------ Exercise data ------

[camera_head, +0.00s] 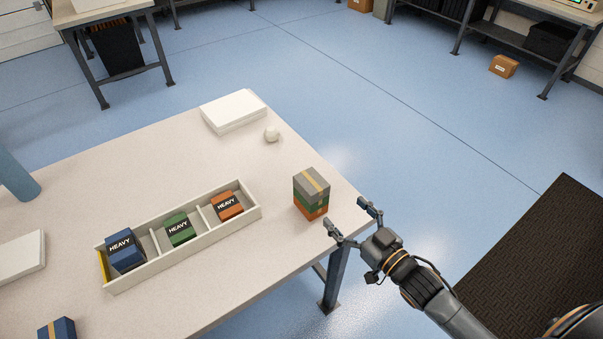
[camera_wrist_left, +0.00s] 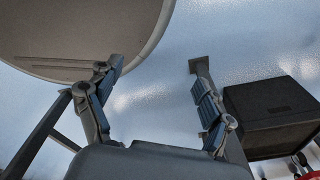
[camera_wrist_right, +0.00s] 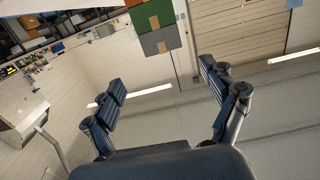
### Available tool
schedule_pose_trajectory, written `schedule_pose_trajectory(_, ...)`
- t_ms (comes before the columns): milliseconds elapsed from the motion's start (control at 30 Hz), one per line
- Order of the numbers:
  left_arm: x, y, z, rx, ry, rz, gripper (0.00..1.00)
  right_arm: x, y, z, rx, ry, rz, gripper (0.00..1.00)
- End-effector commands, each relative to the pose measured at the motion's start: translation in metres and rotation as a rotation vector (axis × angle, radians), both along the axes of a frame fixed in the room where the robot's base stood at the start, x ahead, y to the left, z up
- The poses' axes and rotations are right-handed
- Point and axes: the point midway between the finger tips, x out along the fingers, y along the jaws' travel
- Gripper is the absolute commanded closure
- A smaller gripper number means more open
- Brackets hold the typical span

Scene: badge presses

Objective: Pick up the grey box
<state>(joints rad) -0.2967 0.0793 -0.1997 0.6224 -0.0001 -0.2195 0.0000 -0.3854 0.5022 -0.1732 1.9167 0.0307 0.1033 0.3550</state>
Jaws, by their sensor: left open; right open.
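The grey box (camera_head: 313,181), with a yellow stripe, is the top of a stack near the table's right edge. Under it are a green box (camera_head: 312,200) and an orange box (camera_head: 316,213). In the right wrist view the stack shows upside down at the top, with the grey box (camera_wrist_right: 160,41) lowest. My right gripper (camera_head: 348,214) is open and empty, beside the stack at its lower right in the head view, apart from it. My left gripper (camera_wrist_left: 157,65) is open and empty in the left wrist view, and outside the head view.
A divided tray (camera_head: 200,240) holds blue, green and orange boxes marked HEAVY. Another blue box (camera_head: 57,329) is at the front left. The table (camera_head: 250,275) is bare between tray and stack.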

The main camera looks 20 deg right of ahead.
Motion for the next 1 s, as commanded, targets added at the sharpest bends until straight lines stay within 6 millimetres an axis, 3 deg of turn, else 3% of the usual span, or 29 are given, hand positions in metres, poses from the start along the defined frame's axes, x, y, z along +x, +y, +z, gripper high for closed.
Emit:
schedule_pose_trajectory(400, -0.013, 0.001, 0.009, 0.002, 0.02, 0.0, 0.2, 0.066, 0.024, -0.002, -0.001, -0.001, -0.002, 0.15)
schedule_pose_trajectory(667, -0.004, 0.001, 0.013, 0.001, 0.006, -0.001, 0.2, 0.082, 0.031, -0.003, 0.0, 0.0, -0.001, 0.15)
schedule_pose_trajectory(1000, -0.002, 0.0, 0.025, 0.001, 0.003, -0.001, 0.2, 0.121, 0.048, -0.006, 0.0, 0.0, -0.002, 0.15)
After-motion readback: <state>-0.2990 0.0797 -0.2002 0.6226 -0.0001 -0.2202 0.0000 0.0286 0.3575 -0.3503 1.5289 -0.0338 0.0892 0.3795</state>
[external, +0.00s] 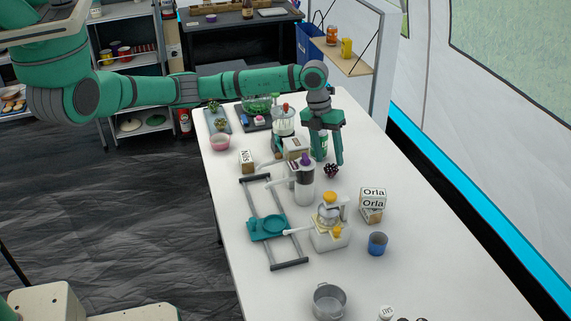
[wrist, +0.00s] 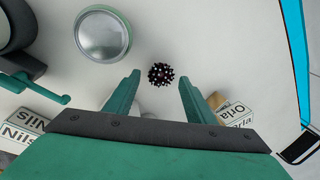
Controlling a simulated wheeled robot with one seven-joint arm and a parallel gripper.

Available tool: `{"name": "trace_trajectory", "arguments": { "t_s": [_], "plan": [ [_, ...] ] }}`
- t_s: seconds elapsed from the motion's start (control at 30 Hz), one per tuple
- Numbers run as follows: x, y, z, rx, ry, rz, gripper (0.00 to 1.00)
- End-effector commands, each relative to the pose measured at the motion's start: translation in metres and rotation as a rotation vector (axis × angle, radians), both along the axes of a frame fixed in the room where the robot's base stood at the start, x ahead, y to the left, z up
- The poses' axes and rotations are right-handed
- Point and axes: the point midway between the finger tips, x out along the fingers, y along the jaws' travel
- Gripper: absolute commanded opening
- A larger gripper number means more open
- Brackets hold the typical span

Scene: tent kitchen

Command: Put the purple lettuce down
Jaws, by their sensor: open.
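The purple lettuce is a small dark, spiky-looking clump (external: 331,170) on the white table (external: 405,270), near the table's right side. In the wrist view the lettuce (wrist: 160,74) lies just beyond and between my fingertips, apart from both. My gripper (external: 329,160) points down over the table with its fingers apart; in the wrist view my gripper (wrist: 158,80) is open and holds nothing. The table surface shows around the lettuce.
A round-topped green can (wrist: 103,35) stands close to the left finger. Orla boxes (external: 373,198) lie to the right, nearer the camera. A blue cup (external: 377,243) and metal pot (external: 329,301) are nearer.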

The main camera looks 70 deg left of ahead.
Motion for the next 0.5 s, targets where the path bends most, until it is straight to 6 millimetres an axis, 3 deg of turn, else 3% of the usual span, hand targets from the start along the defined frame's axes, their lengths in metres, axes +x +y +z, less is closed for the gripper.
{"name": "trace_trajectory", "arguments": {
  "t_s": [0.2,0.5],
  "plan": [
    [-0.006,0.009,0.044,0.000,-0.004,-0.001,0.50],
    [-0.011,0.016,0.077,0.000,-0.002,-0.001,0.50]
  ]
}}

------

> Task directions
Pictures excluded, quote all the data above exactly.

> Expected answer
[camera_head, +0.00s] 
[camera_wrist_left, +0.00s] 
[camera_wrist_right, +0.00s] 
### Available tool
schedule_pose_trajectory, written `schedule_pose_trajectory(_, ...)`
- t_ms (comes before the columns): milliseconds elapsed from the motion's start (control at 30 Hz), one per line
- Order of the numbers:
  left_arm: x, y, z, rx, ry, rz, gripper (0.00..1.00)
  right_arm: x, y, z, rx, ry, rz, gripper (0.00..1.00)
- End-effector commands, each relative to the pose measured at the motion's start: translation in metres and rotation as a rotation vector (axis × angle, radians), both along the axes of a frame fixed in the room where the robot's base stood at the start, x ahead, y to the left, z up
- The poses' axes and rotations are right-handed
- Point and axes: the point midway between the finger tips, x out along the fingers, y along the jaws' travel
- Gripper is the absolute commanded closure
- A smaller gripper number means more open
- Brackets hold the typical span

Scene: badge presses

Objective: Pick up the grey box
<state>(joints rad) -0.2967 0.0793 -0.1997 0.6224 -0.0001 -0.2195 0.0000 -0.3854 0.5022 -0.1732 1.9167 0.0307 0.1033 0.3550</state>
Jaws, by their sensor: left open; right open.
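The grey box (camera_head: 313,181), with a yellow stripe, is the top of a stack near the table's right edge. Under it are a green box (camera_head: 312,200) and an orange box (camera_head: 316,213). In the right wrist view the stack shows upside down at the top, with the grey box (camera_wrist_right: 160,41) lowest. My right gripper (camera_head: 348,214) is open and empty, beside the stack at its lower right in the head view, apart from it. My left gripper (camera_wrist_left: 157,65) is open and empty in the left wrist view, and outside the head view.
A divided tray (camera_head: 200,240) holds blue, green and orange boxes marked HEAVY. Another blue box (camera_head: 57,329) is at the front left. The table (camera_head: 250,275) is bare between tray and stack.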

The main camera looks 20 deg right of ahead.
Motion for the next 1 s, as commanded, targets added at the sharpest bends until straight lines stay within 6 millimetres an axis, 3 deg of turn, else 3% of the usual span, or 29 are given, hand positions in metres, poses from the start along the defined frame's axes, x, y, z along +x, +y, +z, gripper high for closed.
Emit:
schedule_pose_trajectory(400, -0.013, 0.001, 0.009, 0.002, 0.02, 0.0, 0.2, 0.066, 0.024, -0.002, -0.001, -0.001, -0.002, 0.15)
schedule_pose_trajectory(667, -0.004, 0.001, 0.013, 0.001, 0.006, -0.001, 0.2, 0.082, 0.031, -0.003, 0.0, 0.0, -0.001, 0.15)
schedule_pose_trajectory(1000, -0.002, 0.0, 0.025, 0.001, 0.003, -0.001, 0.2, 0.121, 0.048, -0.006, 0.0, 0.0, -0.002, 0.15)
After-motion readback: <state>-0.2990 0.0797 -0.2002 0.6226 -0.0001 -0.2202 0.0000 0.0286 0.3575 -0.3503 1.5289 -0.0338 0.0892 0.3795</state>
[external, +0.00s] 
[wrist, +0.00s] 
Controlling a simulated wheeled robot with one seven-joint arm and a parallel gripper.

Available tool: `{"name": "trace_trajectory", "arguments": { "t_s": [_], "plan": [ [_, ...] ] }}`
- t_s: seconds elapsed from the motion's start (control at 30 Hz), one per tuple
- Numbers run as follows: x, y, z, rx, ry, rz, gripper (0.00 to 1.00)
- End-effector commands, each relative to the pose measured at the motion's start: translation in metres and rotation as a rotation vector (axis × angle, radians), both along the axes of a frame fixed in the room where the robot's base stood at the start, x ahead, y to the left, z up
- The poses' axes and rotations are right-handed
- Point and axes: the point midway between the finger tips, x out along the fingers, y along the jaws' travel
- Gripper: absolute commanded opening
- A larger gripper number means more open
- Brackets hold the typical span

Scene: tent kitchen

Command: Put the purple lettuce down
Jaws, by their sensor: open.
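The purple lettuce is a small dark, spiky-looking clump (external: 331,170) on the white table (external: 405,270), near the table's right side. In the wrist view the lettuce (wrist: 160,74) lies just beyond and between my fingertips, apart from both. My gripper (external: 329,160) points down over the table with its fingers apart; in the wrist view my gripper (wrist: 158,80) is open and holds nothing. The table surface shows around the lettuce.
A round-topped green can (wrist: 103,35) stands close to the left finger. Orla boxes (external: 373,198) lie to the right, nearer the camera. A blue cup (external: 377,243) and metal pot (external: 329,301) are nearer.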

The main camera looks 70 deg left of ahead.
Motion for the next 0.5 s, targets where the path bends most, until it is straight to 6 millimetres an axis, 3 deg of turn, else 3% of the usual span, hand targets from the start along the defined frame's axes, their lengths in metres, axes +x +y +z, less is closed for the gripper.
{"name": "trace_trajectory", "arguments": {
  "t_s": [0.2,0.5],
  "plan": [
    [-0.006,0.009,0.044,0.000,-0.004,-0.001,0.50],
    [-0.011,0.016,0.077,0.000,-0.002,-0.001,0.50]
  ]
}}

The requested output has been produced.